-- start --

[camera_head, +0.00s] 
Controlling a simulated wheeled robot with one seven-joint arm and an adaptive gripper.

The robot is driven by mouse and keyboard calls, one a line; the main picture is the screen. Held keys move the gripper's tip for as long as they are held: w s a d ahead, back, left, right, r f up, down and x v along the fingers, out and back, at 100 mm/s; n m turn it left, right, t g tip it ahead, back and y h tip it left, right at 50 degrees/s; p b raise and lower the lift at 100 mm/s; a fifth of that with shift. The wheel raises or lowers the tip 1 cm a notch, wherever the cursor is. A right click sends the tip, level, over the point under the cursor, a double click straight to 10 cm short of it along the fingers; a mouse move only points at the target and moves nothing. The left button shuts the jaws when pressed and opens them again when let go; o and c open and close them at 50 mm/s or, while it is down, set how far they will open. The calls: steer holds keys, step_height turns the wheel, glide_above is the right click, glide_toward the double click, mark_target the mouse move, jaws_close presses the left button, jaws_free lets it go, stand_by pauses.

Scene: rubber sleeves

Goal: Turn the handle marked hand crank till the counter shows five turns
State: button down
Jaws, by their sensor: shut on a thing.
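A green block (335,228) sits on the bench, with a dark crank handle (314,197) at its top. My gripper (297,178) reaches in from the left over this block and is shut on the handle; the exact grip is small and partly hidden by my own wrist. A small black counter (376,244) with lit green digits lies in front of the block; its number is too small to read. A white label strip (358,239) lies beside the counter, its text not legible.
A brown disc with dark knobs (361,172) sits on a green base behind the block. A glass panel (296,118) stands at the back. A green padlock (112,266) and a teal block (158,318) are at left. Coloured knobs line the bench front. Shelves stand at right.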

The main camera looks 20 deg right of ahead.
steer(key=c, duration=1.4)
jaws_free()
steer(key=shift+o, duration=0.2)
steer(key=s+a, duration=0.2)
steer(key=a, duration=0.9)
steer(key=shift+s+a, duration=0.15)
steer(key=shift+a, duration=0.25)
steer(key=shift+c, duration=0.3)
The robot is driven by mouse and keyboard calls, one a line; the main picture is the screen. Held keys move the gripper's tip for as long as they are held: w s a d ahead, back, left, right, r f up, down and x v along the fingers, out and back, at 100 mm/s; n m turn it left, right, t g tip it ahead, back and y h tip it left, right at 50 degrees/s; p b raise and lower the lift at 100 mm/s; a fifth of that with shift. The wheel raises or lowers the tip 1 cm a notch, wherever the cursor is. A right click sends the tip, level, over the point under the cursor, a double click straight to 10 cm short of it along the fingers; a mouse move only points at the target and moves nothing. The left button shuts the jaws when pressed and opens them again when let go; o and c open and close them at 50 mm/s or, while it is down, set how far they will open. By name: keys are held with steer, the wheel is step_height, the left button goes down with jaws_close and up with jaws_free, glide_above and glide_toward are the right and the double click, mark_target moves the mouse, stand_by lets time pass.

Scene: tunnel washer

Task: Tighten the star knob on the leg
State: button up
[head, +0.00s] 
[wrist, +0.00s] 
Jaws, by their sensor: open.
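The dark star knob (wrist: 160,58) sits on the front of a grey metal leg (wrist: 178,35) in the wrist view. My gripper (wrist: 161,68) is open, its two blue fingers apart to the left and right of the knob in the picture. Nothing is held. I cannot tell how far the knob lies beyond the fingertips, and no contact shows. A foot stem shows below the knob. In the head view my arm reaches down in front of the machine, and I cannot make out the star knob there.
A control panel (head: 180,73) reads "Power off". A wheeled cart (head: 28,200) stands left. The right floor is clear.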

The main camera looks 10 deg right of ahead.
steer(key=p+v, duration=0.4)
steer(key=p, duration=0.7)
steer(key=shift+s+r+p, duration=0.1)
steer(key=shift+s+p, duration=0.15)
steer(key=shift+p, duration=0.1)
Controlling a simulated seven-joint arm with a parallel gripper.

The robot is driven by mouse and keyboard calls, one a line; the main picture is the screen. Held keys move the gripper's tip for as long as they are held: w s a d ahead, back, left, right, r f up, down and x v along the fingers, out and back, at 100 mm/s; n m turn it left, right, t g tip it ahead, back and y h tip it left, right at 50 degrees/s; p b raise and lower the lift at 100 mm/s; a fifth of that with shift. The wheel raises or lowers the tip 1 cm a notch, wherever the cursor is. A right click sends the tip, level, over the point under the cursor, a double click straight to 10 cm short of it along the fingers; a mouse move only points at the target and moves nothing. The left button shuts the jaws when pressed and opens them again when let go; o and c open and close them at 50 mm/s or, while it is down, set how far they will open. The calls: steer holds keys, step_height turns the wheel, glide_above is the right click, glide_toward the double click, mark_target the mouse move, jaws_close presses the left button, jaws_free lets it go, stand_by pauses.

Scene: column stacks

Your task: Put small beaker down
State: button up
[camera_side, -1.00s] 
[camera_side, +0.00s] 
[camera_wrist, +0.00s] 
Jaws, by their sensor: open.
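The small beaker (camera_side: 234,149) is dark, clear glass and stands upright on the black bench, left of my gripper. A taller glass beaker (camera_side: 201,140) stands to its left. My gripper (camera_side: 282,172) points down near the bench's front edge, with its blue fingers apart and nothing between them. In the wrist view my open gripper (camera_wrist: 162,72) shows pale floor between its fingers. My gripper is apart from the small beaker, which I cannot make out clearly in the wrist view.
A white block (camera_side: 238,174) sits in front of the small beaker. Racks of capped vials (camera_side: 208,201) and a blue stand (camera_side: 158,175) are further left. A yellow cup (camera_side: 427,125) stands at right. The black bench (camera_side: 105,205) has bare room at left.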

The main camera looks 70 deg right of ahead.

-- end --

* _Exercise prompt_: In the entries above, identify every line with the string "joint".

* _Answer for this exercise_:
Controlling a simulated wheeled robot with one seven-joint arm and an adaptive gripper.
Controlling a simulated seven-joint arm with a parallel gripper.

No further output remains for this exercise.